*EXERCISE AIM*.
Find every line in the records below that holds the word "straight", and copy it out.

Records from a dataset

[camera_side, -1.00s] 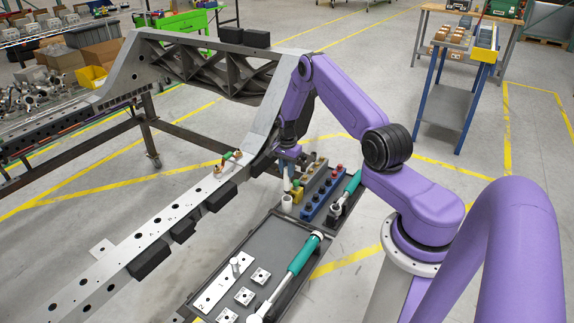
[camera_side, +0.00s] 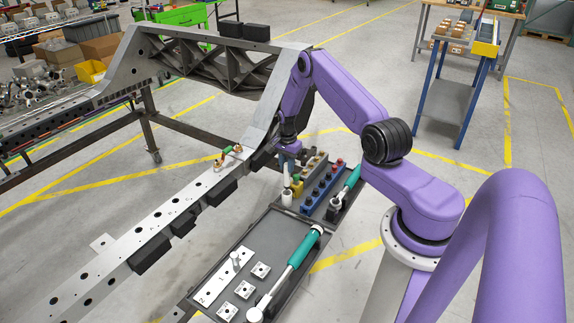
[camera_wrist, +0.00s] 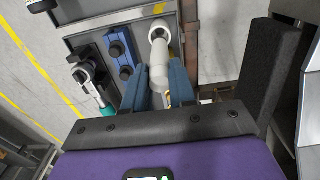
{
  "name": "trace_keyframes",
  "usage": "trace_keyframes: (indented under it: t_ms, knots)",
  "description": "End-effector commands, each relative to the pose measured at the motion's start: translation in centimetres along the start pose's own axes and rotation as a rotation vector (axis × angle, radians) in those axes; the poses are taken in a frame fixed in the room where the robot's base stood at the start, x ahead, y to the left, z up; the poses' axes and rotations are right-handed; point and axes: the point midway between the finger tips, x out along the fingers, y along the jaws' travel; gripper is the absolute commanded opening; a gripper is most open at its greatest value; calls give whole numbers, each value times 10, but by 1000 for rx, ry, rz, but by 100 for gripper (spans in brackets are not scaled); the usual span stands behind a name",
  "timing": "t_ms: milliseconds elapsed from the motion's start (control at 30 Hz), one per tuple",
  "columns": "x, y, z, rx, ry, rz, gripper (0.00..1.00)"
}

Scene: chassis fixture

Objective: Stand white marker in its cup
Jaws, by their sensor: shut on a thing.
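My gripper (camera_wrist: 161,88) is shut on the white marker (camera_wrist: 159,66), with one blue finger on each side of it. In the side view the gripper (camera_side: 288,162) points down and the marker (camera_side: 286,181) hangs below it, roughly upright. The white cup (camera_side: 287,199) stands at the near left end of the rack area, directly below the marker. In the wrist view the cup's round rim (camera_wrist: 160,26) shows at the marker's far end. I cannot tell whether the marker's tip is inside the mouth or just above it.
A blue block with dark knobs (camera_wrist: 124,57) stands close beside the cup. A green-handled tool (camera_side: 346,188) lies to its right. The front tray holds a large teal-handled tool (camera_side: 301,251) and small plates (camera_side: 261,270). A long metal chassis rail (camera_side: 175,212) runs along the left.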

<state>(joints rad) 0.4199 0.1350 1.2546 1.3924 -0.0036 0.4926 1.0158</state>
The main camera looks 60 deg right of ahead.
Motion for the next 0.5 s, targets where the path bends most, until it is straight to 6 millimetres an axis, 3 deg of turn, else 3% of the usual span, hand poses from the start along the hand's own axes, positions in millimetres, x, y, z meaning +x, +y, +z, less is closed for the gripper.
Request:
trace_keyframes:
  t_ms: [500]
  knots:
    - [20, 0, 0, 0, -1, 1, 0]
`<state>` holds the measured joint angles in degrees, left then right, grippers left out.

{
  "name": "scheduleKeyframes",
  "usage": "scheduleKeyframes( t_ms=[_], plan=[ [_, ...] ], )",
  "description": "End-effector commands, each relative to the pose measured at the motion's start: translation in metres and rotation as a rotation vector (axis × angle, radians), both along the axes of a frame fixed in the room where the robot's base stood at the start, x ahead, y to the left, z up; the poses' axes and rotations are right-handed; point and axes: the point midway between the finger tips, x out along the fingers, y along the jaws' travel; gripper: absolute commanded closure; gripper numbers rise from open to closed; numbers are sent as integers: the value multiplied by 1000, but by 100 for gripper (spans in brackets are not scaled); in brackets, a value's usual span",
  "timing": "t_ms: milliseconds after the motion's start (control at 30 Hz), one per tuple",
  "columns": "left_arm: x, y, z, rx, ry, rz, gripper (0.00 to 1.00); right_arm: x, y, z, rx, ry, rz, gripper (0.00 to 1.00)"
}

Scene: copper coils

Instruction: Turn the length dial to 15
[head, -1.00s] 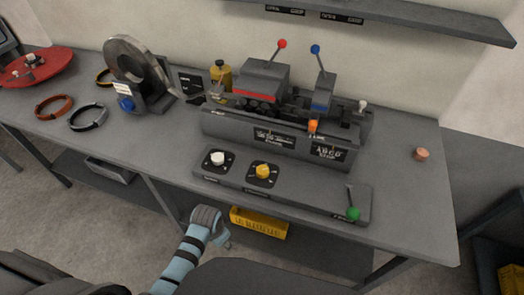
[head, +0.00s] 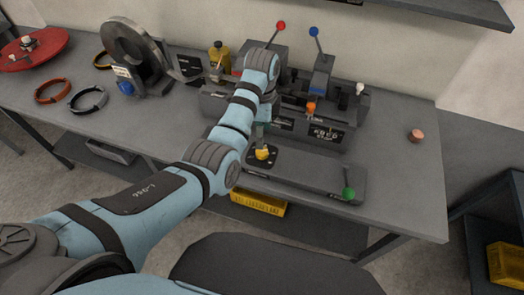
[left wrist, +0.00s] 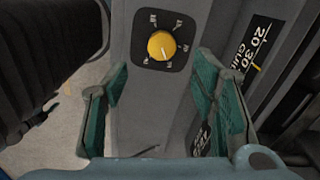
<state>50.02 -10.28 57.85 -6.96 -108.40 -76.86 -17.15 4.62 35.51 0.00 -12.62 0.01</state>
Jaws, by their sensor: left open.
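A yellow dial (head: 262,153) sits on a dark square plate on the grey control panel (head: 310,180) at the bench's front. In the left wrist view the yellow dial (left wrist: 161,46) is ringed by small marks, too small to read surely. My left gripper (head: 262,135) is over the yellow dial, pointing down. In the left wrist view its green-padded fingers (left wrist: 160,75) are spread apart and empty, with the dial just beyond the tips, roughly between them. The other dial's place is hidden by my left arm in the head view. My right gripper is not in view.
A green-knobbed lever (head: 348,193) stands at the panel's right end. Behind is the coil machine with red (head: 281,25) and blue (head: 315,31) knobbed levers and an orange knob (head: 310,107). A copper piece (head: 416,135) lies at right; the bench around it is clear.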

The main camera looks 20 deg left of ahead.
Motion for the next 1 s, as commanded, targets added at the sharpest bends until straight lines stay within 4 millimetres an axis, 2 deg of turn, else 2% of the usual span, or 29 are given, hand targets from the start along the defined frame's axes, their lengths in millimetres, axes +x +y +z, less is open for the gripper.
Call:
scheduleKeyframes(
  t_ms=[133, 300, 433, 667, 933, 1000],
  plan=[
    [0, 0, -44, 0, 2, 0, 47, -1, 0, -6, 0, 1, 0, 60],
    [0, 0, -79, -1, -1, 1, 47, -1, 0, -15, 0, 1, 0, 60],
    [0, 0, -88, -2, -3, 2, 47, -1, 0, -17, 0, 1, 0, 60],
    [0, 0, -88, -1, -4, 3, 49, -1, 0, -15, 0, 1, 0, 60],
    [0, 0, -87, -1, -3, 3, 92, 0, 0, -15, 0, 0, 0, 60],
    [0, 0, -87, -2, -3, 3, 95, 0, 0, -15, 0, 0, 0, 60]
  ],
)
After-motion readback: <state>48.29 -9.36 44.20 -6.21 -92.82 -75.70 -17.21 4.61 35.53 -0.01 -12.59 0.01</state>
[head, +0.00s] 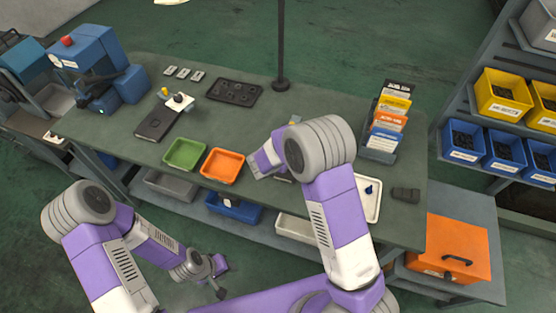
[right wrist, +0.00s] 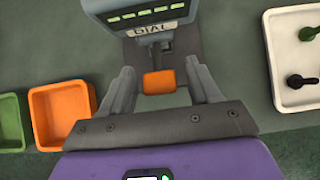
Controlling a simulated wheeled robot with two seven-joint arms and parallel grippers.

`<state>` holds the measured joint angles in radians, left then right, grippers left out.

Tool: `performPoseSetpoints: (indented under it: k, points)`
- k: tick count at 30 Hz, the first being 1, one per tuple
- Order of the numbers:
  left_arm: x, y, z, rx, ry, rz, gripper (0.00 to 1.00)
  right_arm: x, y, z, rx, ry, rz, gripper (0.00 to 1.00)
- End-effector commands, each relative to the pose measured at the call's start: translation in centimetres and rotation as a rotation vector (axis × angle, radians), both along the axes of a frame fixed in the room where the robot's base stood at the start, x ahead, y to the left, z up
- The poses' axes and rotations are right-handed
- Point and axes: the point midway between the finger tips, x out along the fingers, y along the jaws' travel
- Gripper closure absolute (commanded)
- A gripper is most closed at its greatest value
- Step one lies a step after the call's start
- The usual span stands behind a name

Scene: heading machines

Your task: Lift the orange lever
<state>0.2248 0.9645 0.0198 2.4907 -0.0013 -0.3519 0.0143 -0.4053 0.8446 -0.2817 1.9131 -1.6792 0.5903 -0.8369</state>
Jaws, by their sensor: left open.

*SOLUTION BELOW*.
Motion for the next 0.5 s, targets where the path bends most, until it is straight to 6 millimetres an axis, 3 deg of turn, else 3% of the usual span, hand poses from the start along the hand's own axes, positions in millimetres, x, y, z meaning +x, +y, +z, less is closed for the gripper.
Motion for the next 1 s, as commanded, targets added at the sharpest bends until straight lines stay within 4 millimetres an axis, 2 deg of turn, else 2% of the usual span, or 29 are given, hand targets from the start along the defined frame's axes, their lengths in millimetres, axes +x +y +z, less is open for the gripper.

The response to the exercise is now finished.